### TASK STATEMENT
Every line that contains the word "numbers" should be copied out.

### SUPPLIED INFORMATION
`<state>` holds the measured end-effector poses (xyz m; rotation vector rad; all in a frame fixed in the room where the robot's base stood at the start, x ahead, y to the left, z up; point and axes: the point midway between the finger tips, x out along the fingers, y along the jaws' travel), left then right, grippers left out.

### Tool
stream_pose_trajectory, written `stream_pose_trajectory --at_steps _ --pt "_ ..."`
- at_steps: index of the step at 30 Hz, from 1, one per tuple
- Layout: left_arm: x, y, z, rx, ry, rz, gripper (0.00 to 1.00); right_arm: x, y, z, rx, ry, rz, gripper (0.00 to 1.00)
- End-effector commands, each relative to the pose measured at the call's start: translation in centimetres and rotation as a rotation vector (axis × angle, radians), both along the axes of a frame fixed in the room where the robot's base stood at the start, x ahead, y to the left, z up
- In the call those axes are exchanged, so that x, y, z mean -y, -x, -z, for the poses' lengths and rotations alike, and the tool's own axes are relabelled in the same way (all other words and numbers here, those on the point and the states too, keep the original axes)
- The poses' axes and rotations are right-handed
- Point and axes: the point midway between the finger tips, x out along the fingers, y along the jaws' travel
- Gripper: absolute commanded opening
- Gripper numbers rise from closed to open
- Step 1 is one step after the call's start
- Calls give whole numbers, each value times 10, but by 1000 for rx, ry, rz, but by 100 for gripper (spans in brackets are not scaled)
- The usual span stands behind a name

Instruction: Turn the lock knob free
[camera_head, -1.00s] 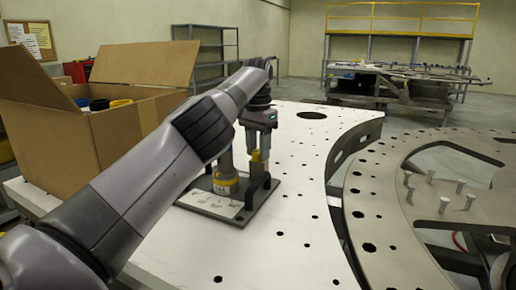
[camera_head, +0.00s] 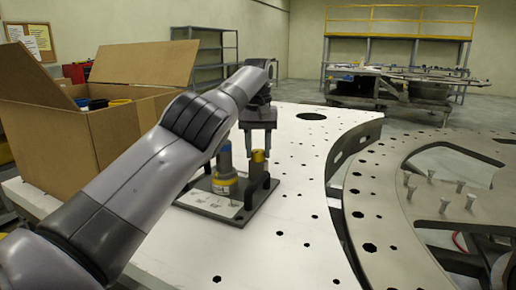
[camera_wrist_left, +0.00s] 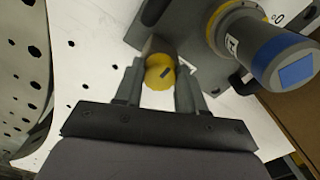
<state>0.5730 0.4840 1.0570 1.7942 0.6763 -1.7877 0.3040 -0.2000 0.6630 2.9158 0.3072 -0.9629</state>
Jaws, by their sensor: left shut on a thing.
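The lock knob (camera_head: 259,156) has a yellow top and stands upright on a dark plate (camera_head: 210,203) with a printed label. In the left wrist view, the round yellow knob top (camera_wrist_left: 159,74) with a small dark mark lies between my fingers. My left gripper (camera_head: 259,149) points down at the knob from above and is shut on its top. In the left wrist view, the fingers (camera_wrist_left: 158,88) stand on both sides of it. A grey cylinder (camera_head: 225,172) with a blue cap and yellow band stands beside the knob on the same plate. My right gripper is not in view.
The plate lies on a white table (camera_head: 290,235) with many holes. An open cardboard box (camera_head: 115,135) stands at the left. A dark handle (camera_head: 270,186) rises at the plate's right edge. A curved metal ring (camera_head: 390,215) with upright bolts is at the right.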

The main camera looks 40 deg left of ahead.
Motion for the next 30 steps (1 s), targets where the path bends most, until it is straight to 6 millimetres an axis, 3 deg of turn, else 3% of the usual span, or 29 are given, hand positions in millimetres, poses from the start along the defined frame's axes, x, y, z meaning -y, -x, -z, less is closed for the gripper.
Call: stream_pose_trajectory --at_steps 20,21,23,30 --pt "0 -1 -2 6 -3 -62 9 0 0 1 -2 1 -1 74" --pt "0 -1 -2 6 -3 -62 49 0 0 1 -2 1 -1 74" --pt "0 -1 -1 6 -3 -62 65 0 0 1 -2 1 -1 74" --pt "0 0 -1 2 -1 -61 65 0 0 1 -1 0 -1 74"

### SOLUTION FOR THIS EXERCISE
- In the call those axes are exchanged, so that x, y, z mean -y, -x, -z, for the poses' lengths and rotations alike, and the tool's own axes are relabelled in the same way (all other words and numbers here, those on the point and the states too, keep the original axes)
- Gripper numbers rise from closed to open
- Calls give whole numbers, each value times 10, but by 1000 for rx, ry, rz, but by 100 for gripper (spans in brackets are not scaled)

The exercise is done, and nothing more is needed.